• **WORK TO DO**: Restate each line of the listing exactly, without carrying over any pictures.

• **GIVEN DATA**:
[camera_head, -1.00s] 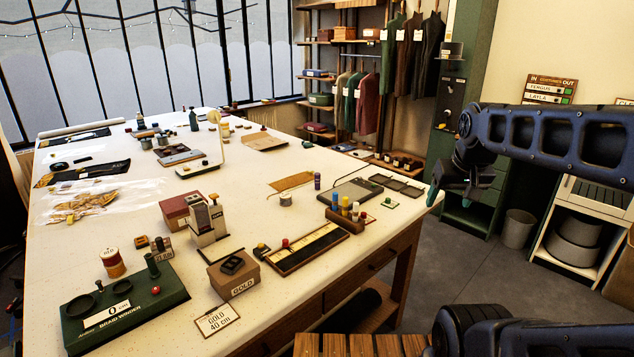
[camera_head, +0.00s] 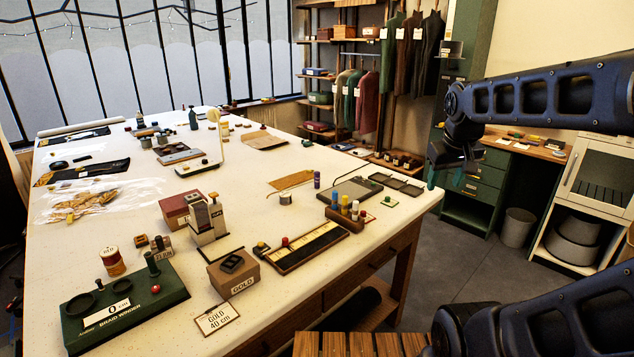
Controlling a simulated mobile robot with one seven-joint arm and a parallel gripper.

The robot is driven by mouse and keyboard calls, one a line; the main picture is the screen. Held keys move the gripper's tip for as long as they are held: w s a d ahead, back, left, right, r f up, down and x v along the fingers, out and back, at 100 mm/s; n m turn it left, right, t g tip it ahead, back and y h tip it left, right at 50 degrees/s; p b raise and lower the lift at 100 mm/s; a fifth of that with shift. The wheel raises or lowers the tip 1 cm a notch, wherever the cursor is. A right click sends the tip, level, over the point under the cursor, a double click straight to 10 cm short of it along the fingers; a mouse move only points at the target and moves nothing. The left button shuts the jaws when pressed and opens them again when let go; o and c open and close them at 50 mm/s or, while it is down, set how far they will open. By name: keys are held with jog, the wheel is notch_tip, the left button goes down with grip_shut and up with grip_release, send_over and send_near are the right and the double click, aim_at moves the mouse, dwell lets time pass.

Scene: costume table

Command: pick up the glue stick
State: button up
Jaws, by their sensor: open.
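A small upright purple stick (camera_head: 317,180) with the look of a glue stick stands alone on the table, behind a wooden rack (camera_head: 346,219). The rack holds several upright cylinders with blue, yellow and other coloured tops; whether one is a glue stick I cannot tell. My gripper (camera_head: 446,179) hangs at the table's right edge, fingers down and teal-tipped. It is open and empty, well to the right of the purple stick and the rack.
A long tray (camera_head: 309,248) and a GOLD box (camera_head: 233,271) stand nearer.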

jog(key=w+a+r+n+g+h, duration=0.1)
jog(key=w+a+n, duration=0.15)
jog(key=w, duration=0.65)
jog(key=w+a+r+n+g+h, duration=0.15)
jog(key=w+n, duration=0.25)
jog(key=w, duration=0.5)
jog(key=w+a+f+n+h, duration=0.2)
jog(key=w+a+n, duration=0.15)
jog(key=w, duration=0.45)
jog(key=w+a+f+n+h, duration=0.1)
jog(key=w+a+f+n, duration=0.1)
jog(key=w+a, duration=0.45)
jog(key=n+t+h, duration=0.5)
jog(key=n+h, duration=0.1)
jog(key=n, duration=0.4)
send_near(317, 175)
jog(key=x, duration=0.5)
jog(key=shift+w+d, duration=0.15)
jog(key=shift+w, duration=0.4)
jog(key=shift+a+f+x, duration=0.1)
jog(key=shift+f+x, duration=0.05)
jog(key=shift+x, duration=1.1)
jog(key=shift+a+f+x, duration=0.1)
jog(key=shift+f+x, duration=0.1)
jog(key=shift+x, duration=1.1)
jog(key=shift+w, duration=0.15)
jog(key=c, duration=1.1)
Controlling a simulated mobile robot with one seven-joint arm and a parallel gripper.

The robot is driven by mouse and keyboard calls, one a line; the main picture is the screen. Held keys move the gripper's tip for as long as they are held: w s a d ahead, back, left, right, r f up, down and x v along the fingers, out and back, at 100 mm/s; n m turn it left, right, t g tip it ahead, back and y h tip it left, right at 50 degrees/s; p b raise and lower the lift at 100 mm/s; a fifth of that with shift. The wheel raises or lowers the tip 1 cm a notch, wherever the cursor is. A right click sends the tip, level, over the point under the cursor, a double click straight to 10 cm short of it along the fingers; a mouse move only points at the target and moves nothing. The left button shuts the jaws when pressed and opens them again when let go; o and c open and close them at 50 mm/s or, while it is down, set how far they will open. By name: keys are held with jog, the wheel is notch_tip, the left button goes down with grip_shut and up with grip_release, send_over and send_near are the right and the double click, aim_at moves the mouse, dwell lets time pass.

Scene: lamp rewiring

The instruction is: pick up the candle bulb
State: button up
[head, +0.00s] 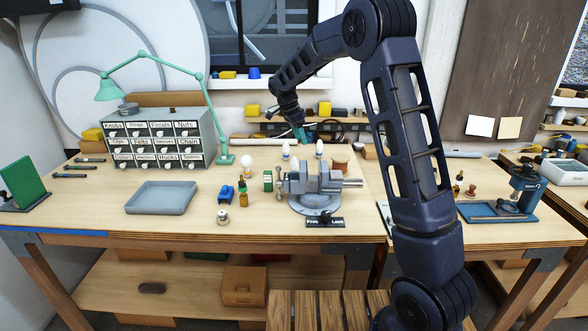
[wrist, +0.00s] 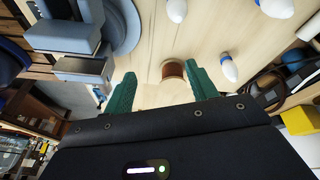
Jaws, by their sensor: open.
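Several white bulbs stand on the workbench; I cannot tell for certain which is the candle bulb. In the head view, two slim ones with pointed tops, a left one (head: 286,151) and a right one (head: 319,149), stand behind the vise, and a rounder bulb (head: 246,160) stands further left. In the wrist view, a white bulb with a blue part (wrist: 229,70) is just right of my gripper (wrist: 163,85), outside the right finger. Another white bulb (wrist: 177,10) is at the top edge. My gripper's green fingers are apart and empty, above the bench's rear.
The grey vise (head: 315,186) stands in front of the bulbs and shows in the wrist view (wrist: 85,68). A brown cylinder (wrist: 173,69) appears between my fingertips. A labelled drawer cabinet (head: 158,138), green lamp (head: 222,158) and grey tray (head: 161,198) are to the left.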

• **TASK ANSWER**:
[camera_head, -1.00s] 
[camera_head, +0.00s] 
Controlling a simulated mobile robot with one seven-joint arm and a parallel gripper.

The robot is driven by mouse and keyboard calls, one a line; the main picture is the screen. Held keys move the gripper's tip for as long as they are held: w s a d ahead, back, left, right, r f up, down and x v along the fingers, out and back, at 100 mm/s; n m turn it left, right, t g tip it ahead, back and y h tip it left, right at 50 degrees/s; p b raise and lower the lift at 100 mm/s; a fifth of that with shift. The wheel raises or lowers the tip 1 cm a notch, wherever the cursor is. A right click sends the tip, level, over the point under the cursor, a double click straight to 10 cm short of it along the fingers; a mouse move only points at the target and moves nothing. The left button shuts the jaws when pressed and opens them again when let go; o and c open and close them at 50 mm/s or, while it is down, set how far they will open. By name: keys are held with jog, the wheel is notch_tip, the left button goes down with grip_shut and up with grip_release, send_over and send_near are the right and the double click, aim_at moves the mouse, dwell lets time pass.

Scene: costume table

Command: pick up the glue stick
State: button up
Jaws, by their sensor: open.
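A small upright purple stick (camera_head: 317,180) with the look of a glue stick stands alone on the table, behind a wooden rack (camera_head: 346,219). The rack holds several upright cylinders with blue, yellow and other coloured tops; whether one is a glue stick I cannot tell. My gripper (camera_head: 446,179) hangs at the table's right edge, fingers down and teal-tipped. It is open and empty, well to the right of the purple stick and the rack.
A long tray (camera_head: 309,248) and a GOLD box (camera_head: 233,271) stand nearer.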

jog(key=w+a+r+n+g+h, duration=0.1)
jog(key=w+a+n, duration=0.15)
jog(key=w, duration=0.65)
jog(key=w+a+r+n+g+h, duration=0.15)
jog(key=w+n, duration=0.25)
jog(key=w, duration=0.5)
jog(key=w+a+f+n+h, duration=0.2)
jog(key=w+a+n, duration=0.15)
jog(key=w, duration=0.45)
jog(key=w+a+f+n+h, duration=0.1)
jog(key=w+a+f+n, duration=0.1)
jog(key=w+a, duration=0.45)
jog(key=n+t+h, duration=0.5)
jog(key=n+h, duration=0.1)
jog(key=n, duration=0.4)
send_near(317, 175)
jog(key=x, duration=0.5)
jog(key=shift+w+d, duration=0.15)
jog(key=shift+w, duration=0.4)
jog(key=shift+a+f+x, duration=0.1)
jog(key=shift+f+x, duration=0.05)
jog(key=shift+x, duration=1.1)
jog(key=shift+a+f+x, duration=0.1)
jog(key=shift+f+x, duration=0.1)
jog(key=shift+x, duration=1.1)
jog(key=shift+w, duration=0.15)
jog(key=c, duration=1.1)
Controlling a simulated mobile robot with one seven-joint arm and a parallel gripper.

The robot is driven by mouse and keyboard calls, one a line; the main picture is the screen. Held keys move the gripper's tip for as long as they are held: w s a d ahead, back, left, right, r f up, down and x v along the fingers, out and back, at 100 mm/s; n m turn it left, right, t g tip it ahead, back and y h tip it left, right at 50 degrees/s; p b raise and lower the lift at 100 mm/s; a fifth of that with shift. The wheel raises or lowers the tip 1 cm a notch, wherever the cursor is. A right click sends the tip, level, over the point under the cursor, a double click straight to 10 cm short of it along the fingers; a mouse move only points at the target and moves nothing. The left button shuts the jaws when pressed and opens them again when let go; o and c open and close them at 50 mm/s or, while it is down, set how far they will open. By name: keys are held with jog, the wheel is notch_tip, the left button goes down with grip_shut and up with grip_release, send_over and send_near are the right and the double click, aim_at moves the mouse, dwell lets time pass.

Scene: lamp rewiring

The instruction is: pick up the candle bulb
State: button up
[head, +0.00s] 
[wrist, +0.00s] 
Jaws, by their sensor: open.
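Several white bulbs stand on the workbench; I cannot tell for certain which is the candle bulb. In the head view, two slim ones with pointed tops, a left one (head: 286,151) and a right one (head: 319,149), stand behind the vise, and a rounder bulb (head: 246,160) stands further left. In the wrist view, a white bulb with a blue part (wrist: 229,70) is just right of my gripper (wrist: 163,85), outside the right finger. Another white bulb (wrist: 177,10) is at the top edge. My gripper's green fingers are apart and empty, above the bench's rear.
The grey vise (head: 315,186) stands in front of the bulbs and shows in the wrist view (wrist: 85,68). A brown cylinder (wrist: 173,69) appears between my fingertips. A labelled drawer cabinet (head: 158,138), green lamp (head: 222,158) and grey tray (head: 161,198) are to the left.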

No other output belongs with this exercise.